EXERCISE OBJECTIVE:
Records follow. Select each line holding "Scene".
# # # # # # #
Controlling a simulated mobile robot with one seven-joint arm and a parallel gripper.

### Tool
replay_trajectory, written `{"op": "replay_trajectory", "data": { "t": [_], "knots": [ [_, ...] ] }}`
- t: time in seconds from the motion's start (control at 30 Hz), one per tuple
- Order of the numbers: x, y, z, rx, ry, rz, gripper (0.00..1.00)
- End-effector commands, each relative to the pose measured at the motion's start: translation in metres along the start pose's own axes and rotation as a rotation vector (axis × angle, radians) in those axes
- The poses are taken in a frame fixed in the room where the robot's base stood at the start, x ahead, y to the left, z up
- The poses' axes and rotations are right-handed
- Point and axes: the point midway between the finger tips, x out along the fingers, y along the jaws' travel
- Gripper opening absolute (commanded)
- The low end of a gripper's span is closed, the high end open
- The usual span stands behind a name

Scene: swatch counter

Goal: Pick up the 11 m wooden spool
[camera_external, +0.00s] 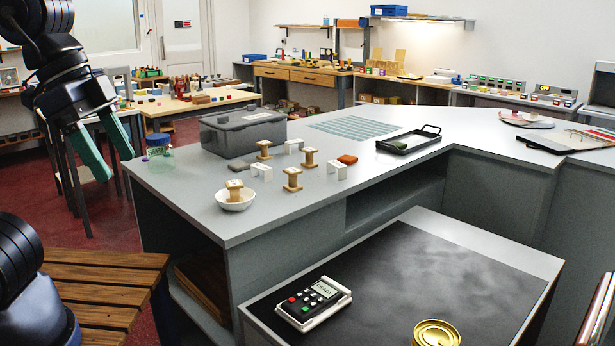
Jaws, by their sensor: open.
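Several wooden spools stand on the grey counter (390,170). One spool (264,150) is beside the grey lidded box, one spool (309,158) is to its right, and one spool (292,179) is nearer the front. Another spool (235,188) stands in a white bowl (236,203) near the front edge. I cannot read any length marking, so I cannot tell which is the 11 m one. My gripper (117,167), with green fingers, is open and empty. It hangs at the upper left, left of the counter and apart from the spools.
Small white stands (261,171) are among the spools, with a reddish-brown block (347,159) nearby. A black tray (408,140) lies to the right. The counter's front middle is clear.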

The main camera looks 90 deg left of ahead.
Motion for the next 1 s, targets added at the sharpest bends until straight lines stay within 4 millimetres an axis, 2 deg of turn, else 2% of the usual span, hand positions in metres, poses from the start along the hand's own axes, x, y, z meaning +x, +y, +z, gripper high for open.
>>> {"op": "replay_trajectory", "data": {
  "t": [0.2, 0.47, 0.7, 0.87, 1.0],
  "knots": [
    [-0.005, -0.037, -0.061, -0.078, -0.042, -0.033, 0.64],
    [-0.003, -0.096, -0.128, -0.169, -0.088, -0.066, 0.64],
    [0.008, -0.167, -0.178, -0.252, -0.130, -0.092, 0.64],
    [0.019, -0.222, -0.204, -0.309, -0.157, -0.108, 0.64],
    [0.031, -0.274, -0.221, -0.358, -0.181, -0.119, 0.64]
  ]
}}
# # # # # # #
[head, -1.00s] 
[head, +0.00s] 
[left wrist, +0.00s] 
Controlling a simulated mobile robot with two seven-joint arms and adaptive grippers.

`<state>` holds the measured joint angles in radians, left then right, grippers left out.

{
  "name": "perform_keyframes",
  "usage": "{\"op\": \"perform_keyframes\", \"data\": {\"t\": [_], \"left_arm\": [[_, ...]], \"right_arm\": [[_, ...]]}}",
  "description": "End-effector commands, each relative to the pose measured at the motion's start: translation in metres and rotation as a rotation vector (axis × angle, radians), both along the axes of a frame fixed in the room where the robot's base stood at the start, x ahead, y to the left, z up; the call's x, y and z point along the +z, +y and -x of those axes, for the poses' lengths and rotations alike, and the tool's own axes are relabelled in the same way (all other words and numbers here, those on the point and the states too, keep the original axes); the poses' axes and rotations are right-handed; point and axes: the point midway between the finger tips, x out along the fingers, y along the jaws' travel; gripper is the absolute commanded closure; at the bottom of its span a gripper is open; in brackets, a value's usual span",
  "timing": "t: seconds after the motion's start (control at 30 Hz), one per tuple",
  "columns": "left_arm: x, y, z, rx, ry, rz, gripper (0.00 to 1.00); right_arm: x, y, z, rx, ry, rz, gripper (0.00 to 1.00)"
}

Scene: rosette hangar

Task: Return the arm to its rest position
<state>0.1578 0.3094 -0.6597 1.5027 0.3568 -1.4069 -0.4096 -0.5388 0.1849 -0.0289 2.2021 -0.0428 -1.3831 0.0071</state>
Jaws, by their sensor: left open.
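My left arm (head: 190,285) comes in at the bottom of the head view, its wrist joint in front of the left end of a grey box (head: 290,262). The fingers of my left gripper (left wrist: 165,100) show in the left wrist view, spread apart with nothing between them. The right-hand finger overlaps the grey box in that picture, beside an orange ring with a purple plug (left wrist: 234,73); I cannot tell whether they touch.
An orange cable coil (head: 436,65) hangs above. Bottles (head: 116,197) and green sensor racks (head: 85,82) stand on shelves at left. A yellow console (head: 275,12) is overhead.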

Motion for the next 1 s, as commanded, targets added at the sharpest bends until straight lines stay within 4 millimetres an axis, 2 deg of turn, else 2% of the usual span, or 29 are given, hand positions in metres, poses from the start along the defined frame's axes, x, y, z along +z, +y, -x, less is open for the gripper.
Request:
# # # # # # #
OUTPUT:
Scene: swatch counter
Scene: rosette hangar

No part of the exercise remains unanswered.